* _AIM_
Would you write out the listing verbatim and skip every picture in it?
##### INPUT DATA #####
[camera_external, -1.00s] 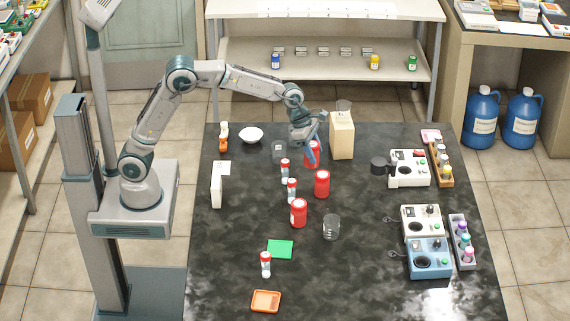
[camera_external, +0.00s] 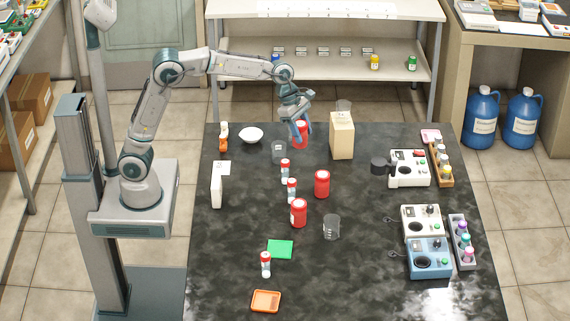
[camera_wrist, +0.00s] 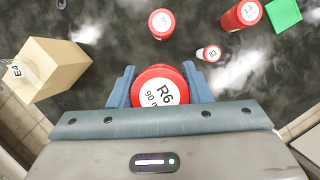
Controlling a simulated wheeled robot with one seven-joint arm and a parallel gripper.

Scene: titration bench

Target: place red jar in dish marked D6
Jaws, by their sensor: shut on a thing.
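My gripper (camera_external: 299,122) is shut on a red jar (camera_external: 299,138), which it holds near the back of the dark bench. No mark "D6" is legible in any view. Possible dishes are a white bowl (camera_external: 251,135) at the back left, a green square (camera_external: 280,248) and an orange tray (camera_external: 265,301) at the front.
Two other red jars (camera_external: 321,184) (camera_external: 298,213), several red-capped bottles (camera_external: 285,171) and glass beakers (camera_external: 331,227) occupy the middle. Instruments (camera_external: 408,168) line the right side.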

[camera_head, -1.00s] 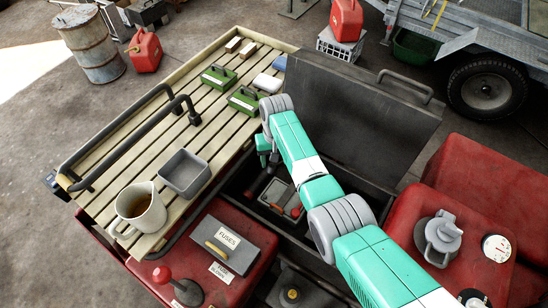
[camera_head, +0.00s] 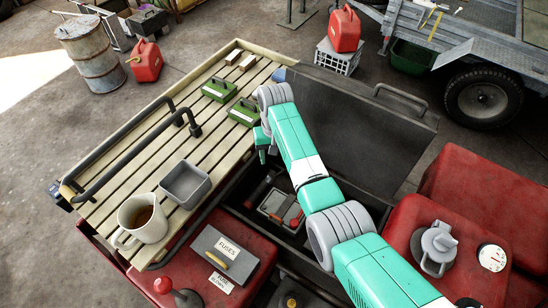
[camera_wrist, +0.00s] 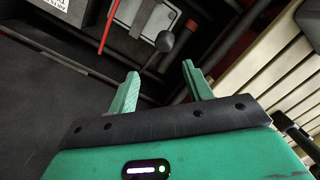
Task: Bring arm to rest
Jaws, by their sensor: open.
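My gripper (camera_wrist: 160,85) is open, with its two green fingers apart and nothing between them in the wrist view. In the head view my gripper (camera_head: 264,147) hangs over the open box near the right edge of the slatted rack; its fingers are partly hidden by the arm. My teal and grey arm reaches from the lower right, across the box opening. A grey tray with red-handled items (camera_head: 280,204) lies inside the box, below the arm; in the wrist view a round black knob on a rod (camera_wrist: 166,41) shows beyond the fingers.
The box's raised lid (camera_head: 365,130) stands right of the arm. The slatted rack (camera_head: 120,175) holds a mug (camera_head: 142,218), a grey dish (camera_head: 184,184) and green blocks (camera_head: 219,89).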

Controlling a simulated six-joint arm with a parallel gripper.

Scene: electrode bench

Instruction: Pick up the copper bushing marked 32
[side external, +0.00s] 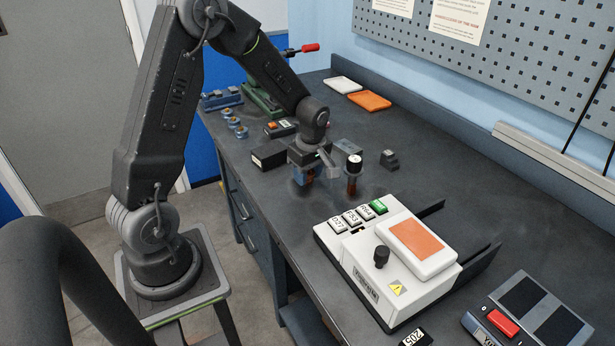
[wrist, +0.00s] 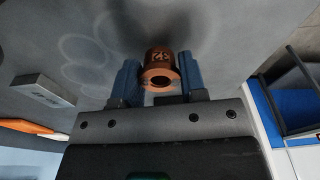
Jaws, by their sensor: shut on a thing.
#####
* _EXERCISE SOLUTION_
[camera_external, -1.00s] 
[camera_external, +0.00s] 
[camera_wrist, +0.00s] 
Controlling a simulated wheeled robot with one seven-joint arm and a parallel gripper.

Scene: titration bench

Target: place red jar in dish marked D6
Jaws, by their sensor: shut on a thing.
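My gripper (camera_external: 299,122) is shut on a red jar (camera_external: 299,138), which it holds near the back of the dark bench. No mark "D6" is legible in any view. Possible dishes are a white bowl (camera_external: 251,135) at the back left, a green square (camera_external: 280,248) and an orange tray (camera_external: 265,301) at the front.
Two other red jars (camera_external: 321,184) (camera_external: 298,213), several red-capped bottles (camera_external: 285,171) and glass beakers (camera_external: 331,227) occupy the middle. Instruments (camera_external: 408,168) line the right side.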

[camera_head, -1.00s] 
[camera_head, +0.00s] 
[camera_wrist, +0.00s] 
Task: Bring arm to rest
Jaws, by their sensor: open.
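My gripper (camera_wrist: 160,85) is open, with its two green fingers apart and nothing between them in the wrist view. In the head view my gripper (camera_head: 264,147) hangs over the open box near the right edge of the slatted rack; its fingers are partly hidden by the arm. My teal and grey arm reaches from the lower right, across the box opening. A grey tray with red-handled items (camera_head: 280,204) lies inside the box, below the arm; in the wrist view a round black knob on a rod (camera_wrist: 166,41) shows beyond the fingers.
The box's raised lid (camera_head: 365,130) stands right of the arm. The slatted rack (camera_head: 120,175) holds a mug (camera_head: 142,218), a grey dish (camera_head: 184,184) and green blocks (camera_head: 219,89).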

Controlling a simulated six-joint arm with a parallel gripper.

Scene: electrode bench

Instruction: Pick up the copper bushing marked 32
[side external, +0.00s] 
[wrist, +0.00s] 
Jaws, by their sensor: shut on a thing.

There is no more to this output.